Providing residual fertilizer to containerized floriculture products to improve postproduction (consumer) performance is a means to add value and differentiate product quality. Water-soluble and controlled-release fertilizers are widely used for production of container crops. Using CRF instead of WSF is recommended to the landscape service industry as a best management practice to provide nutrients for an extended period (Andiru et al., 2013; Chen et al., 2011). CRF include urea, ammonium nitrate, potassium nitrate, or other soluble fertilizer materials coated with a polymer, resin, sulfur, or a hybrid of sulfur-coated urea coated with a polymer or resin. Polymer-coated materials release nutrients primarily based on the temperature and moisture status of the substrate (Sonneveld and Voogt, 2009). Many studies have demonstrated that CRF have potential to reduce N and phosphorus runoff as compared with fertigation (Wilson and Albano, 2011; Wu et al., 2008). The use of CRF alone does not provide a complete solution to the problem of nutrient leaching; however, appropriate fertilizer application methods, CRF types, and irrigation strategies must be calibrated to match crop needs and the local environment (Broschat and Moore, 2007).
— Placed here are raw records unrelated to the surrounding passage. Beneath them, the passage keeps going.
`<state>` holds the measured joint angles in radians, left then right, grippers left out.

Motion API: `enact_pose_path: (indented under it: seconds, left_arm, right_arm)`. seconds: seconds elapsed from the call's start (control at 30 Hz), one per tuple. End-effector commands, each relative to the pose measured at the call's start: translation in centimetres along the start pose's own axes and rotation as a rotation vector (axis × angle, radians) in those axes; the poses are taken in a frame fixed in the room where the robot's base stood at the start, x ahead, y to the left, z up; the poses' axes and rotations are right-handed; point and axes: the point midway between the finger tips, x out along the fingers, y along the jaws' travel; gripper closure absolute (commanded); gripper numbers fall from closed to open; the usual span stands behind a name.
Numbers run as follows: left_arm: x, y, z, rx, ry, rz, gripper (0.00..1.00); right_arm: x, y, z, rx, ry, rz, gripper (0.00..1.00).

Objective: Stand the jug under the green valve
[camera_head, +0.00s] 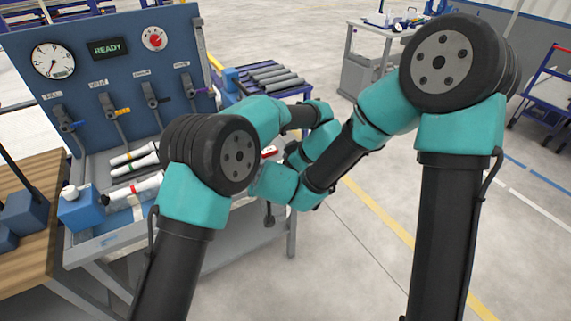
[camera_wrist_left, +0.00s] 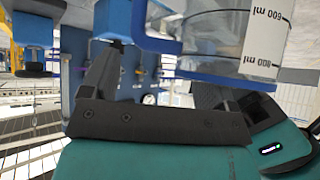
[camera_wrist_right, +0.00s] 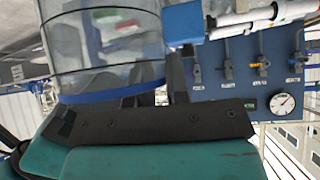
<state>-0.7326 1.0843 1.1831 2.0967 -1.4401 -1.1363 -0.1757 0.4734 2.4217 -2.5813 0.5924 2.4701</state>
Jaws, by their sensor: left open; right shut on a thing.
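The jug (camera_wrist_right: 105,60) is clear with a blue rim and fills the upper left of the right wrist view. My right gripper (camera_wrist_right: 125,92) is shut on it. In the left wrist view the jug (camera_wrist_left: 250,40) shows upside down, with ml marks and a blue part. My left gripper (camera_wrist_left: 155,75) is open close to that blue part; I cannot tell whether it touches. The valves hang in a row on the blue panel (camera_head: 112,75). The third valve from the left (camera_head: 150,94) has a dark handle whose green is hard to make out. The head view hides jug and grippers behind my arms.
Several white pipes (camera_head: 135,190) with coloured bands lie on the bench below the panel. A blue block (camera_head: 80,212) stands at the bench's left front. A wooden table (camera_head: 35,260) is at the left. Grey pipes (camera_head: 275,78) lie on a rack behind.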

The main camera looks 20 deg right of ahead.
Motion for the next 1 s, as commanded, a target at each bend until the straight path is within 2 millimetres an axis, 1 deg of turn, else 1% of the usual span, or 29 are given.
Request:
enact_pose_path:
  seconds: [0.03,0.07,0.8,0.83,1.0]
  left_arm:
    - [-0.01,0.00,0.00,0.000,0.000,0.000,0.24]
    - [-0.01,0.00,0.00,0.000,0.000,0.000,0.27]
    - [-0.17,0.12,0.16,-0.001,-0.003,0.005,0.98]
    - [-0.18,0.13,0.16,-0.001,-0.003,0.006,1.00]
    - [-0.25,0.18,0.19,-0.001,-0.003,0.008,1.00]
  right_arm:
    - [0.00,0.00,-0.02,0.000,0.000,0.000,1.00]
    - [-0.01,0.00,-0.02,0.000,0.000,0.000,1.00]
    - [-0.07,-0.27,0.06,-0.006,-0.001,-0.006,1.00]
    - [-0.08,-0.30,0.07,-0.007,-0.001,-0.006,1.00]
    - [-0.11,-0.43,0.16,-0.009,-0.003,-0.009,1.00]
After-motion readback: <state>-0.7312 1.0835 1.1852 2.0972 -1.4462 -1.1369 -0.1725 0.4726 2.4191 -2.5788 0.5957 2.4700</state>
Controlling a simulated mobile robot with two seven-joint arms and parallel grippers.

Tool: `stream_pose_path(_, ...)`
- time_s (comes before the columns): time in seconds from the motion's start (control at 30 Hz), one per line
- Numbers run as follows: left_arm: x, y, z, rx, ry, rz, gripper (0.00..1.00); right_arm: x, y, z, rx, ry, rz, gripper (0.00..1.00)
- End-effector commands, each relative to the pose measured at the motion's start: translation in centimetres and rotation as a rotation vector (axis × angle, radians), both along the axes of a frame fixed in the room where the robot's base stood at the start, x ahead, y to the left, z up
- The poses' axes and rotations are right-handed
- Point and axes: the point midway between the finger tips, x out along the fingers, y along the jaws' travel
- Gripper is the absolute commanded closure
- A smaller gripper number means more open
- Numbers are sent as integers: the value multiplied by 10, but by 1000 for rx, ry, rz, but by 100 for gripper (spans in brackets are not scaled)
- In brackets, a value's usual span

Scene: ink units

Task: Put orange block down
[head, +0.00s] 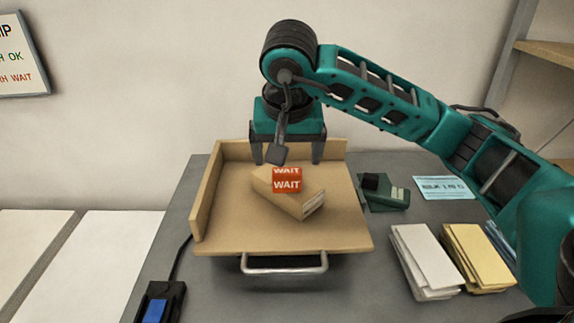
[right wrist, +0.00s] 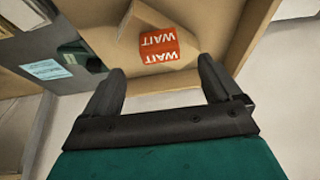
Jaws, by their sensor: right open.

Both growth chamber and greenhouse methods have been used to compare how CRF will act in a particular controlled environment (Broschat and Moore, 2007; Carson and Ozores-Hampton, 2012). Field methods are also used to measure N release in commercial vegetable soil conditions (Birrenkott et al., 2005; Simonne and Hutchinson, 2005). The CRF response profile under controlled laboratory conditions can be combined with substrate extraction methods in the field to quantify release characteristics of CRF for different crops and locations (Birrenkott et al., 2005).
A range of fertilizer strategies are available to provide nutrients during production and consumer phases. Containers may be produced with WSF and then top-dressed with CRF before sale. A CRF may alternatively be incorporated into the substrate or top-dressed at planting with a longevity that exceeds the production time, so that residual nutrient reserves remain for the consumer. In a commercially available technology [DCT (Protect™; Everris, Geldermalsen, The Netherlands)], a second outer coating is present over a conventional single-coated CRF prill (Osmocote Exact™; Everris), which according to the manufacturer delays the initial nutrient release for 1.5 to 2 months depending on temperature. For the purposes of clarity in this article, we will use OSM to refer to single-coated CRF technology (Osmocote™; Everris), to differentiate from DCT. A blended product of OSM and DCT (Osmocote Hi-End™; Everris) will be referred to as OSM + DCT, and both OSM and DCT will be referred to as types of CRF.
The objective of this study was to compare nutrient release, plant performance, and cost for strategies that potentially provide adequate nutrition during both the production and consumer phases for container-grown floricultural plants. Unless indicated as top-dressed, all CRF treatments were incorporated into the growing substrate before planting. Fertilizer strategies included WSF only, a combination of low rates of WSF during production plus OSM (WSF + OSM), WSF during production with DCT (WSF + DCT), and OSM or OSM + DCT without WSF. These strategies were used to encompass most approaches in use by floriculture producers. A greenhouse experiment was conducted with petunia grown in a peat/perlite substrate in containers for 42 d with WSF or CRF treatments to simulate the production phase. Plant growth and nutrient level were evaluated under simulated consumer conditions in a landscape planting and in containers for an additional 98 d. A simple financial budget for each fertilizer strategy was calculated. An additional experiment was conducted to generate nutrient release curves in growth chambers at 10, 21, and 32 °C with sand-filled columns, using a protocol based on Carson and Ozores-Hampton (2012).